As you can surmise I have had no experience of a participant electing an annuity.

Posted

"Let's assume a worst case scenario - a participant elects the annuity of "x", which equates to the lump sum."  - it won't.  The annuity will likely be 15%-30% more than the cash balance account value. 

"The annuity could cost more or less than the actuarial equivalent."  Not "could", but "would"

  "At that point the plan would either pay more or less than they would have  if the participant had elected the lump sum."  Not an option.  The Plan would need to provide the benefit required by the plan document.  If that is an annuity, and it costs more than the cash balance account value, the plan still must provide it.

"I assume no one should be paid until. ALL election forms received and the owners waive at that time."  True Dat!

"Who then is the owner of the annuity""  The participant will own the annuity contract

"and is this an immediate or deferred annuity"  Depends on the situation.  If the participant wants an immediate annuity, it will be an immediate.  If they are choosing not to make an election then it is a deferred annuity.  Note, they aren't electing a deferred annuity, they are electing to defer their decision.  The contract you purchase still must include the option for a lump sum and the interest crediting rate stipulated by the document.  This may be very difficult to find, which is why Mike P just responded with a simple "plays havoc".  It can be very difficult to find a carrier willing to provide this annuity.  

Is this a PBGC covered plan?  If so, you may have additional issues to deal with.

The material provided and the opinions expressed in this post are for general informational purposes only and should not be used or relied upon as the basis for any action or inaction. You should obtain appropriate tax, legal, or other professional advice.

Posted

Agreed, but you can't legally talk them out of it.  Let's assume a worst case scenario - a participant elects the annuity of "x", which equates to the lump sum.  The annuity could cost more or less than the actuarial equivalent.  At that point the plan would either pay more or less than they would have  if the participant had elected the lump sum.  This would cause a recalc obviously.

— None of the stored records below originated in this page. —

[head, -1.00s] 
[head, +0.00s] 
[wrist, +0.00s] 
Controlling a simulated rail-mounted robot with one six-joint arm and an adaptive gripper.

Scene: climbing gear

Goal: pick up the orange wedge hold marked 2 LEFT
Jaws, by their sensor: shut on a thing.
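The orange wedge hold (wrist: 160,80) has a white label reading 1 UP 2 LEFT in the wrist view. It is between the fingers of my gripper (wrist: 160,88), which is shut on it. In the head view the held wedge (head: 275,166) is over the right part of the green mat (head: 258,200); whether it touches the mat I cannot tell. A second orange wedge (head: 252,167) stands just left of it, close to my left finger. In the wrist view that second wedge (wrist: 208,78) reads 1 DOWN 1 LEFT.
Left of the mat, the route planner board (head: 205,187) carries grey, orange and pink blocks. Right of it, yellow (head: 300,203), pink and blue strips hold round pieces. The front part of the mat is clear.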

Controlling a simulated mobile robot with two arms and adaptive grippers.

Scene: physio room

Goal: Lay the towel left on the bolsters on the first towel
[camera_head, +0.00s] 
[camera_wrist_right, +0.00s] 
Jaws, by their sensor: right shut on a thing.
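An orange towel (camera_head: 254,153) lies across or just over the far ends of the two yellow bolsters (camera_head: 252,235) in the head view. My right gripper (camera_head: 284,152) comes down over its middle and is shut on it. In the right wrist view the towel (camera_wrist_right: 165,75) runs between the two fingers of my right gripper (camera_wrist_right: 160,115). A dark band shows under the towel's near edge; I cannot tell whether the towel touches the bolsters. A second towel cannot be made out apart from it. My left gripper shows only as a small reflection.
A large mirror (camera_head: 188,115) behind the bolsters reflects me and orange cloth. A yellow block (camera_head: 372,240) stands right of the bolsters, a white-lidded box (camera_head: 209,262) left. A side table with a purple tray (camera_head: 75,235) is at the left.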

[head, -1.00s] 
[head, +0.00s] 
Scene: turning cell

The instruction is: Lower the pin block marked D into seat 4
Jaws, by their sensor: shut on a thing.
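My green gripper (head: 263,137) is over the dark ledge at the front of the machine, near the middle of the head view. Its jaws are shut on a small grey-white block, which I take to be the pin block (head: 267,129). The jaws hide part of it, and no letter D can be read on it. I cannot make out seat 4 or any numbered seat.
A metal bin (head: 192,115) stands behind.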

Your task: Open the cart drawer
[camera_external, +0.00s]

How would this be handled.  I would think the plan would need to make up the difference and the owners would have to waive any difference.  Alternatively, I would think, any windfall would ensure to the remaining participant, not including the owners.

But, the plan is short on a termination basis both because they have only contributed closer to min than even recommended and client must come up with something like 400k which they should contribute prior to any distributions to the other employees, I assume no one should be paid until. ALL election forms received and the owners waive at that time.

Then can all be paid.  Who then is the owner of the annuity, and is this an immediate or deferred annuity.  I would think the actuarial equivalent as of the termination date would be deferred?

As you can surmise I have had no experience of a participant electing an annuity.

Posted

Thanks, Effen. Please correct me if I am missing something here:

From what you are saying, the lump sum based on the actuarial assumptions for providing the  promised monthly benefit that the hypothetical account balance will throw off based on plan actuarial equivalence.

Since this will cost more, depending on the actuarial assumptions as well as guaranteed rates of a particular insurer contract, the client is on the hook for the additional cost.  Granted.  Would this come from the company and/or any additional waiver for each of the three partners, as the remaining participants can not be affected.

 

My deferred annuity experience from insurance company days is usually offered when a participant is making ongoing contributions to a DC plan.

How does one defer the decision to take the annuity when he must do "something" with the benefit that is due? Or is he buying an annuity that promises the payment at his NRD?

These points may seem elementary to you, but as has been stated, I have never in my 35 years experience had any participant elect any form of annuity payment as a termination distribution; from an ongoing plan, yes.

Thanks for the education.

Posted

"Would this come from the company and/or any additional waiver for each of the three partners, as the remaining participants can not be affected."    That is correct.  Again, not sure if this is a PBGC covered plan.  If it is PBGC covered, than you are defiantly correct.  The non-substantial owners must receive their entire benefit.  If it is not covered by PBGC, the plan probably has language about prorating the benefits based on available assets. Not very popular, and typically the partners take the hit, but if it is not covered by the PBGC, it is possible to spread the shortfall among all participants.  

 

"How does one defer the decision to take the annuity when he must do "something" with the benefit that is due? Or is he buying an annuity that promises the payment at his NRD?"  That is basically correct, except the plan is buying the annuity, not "he".  The participant is NOT required to "do something" until NRD, and even then he could defer until MRD, and even then if he continues to do nothing the plan should just commence the QJSA.  The plan's termination can't take away any existing options.  The participant isn't even permitted to make an election more than 180 days prior to the commencement date, so legally, they aren't permitted to elect a payment date more than 180 days in the future.  Their option is to elect an immediate payment (lump sum or annuity), or to defer their election to a later date, when the same options must be available.  Yes, the annuity you purchase must provide all available options. 

Recognizing, sometimes this isn't possible because there is no market, so you do the best you can, with guidance from the Plan's ERISA attorney.

 

The material provided and the opinions expressed in this post are for general informational purposes only and should not be used or relied upon as the basis for any action or inaction. You should obtain appropriate tax, legal, or other professional advice.

Posted

Then you may have some options if the owners want to share the pain.

 

The material provided and the opinions expressed in this post are for general informational purposes only and should not be used or relied upon as the basis for any action or inaction. You should obtain appropriate tax, legal, or other professional advice.

Posted

On a similar topic, for non-PBGC plans our plan document essentially states that the benefits should be allocated based on PVAB or another non-discriminatory allocation.

I've taken the position that an owner could treat it as a PBGC plan in the sense that all non owners would get their full benefit and then the remainder be allocated to the owners based on PVAB.  It hasn't been challenged to date, but do you think there would be an issue?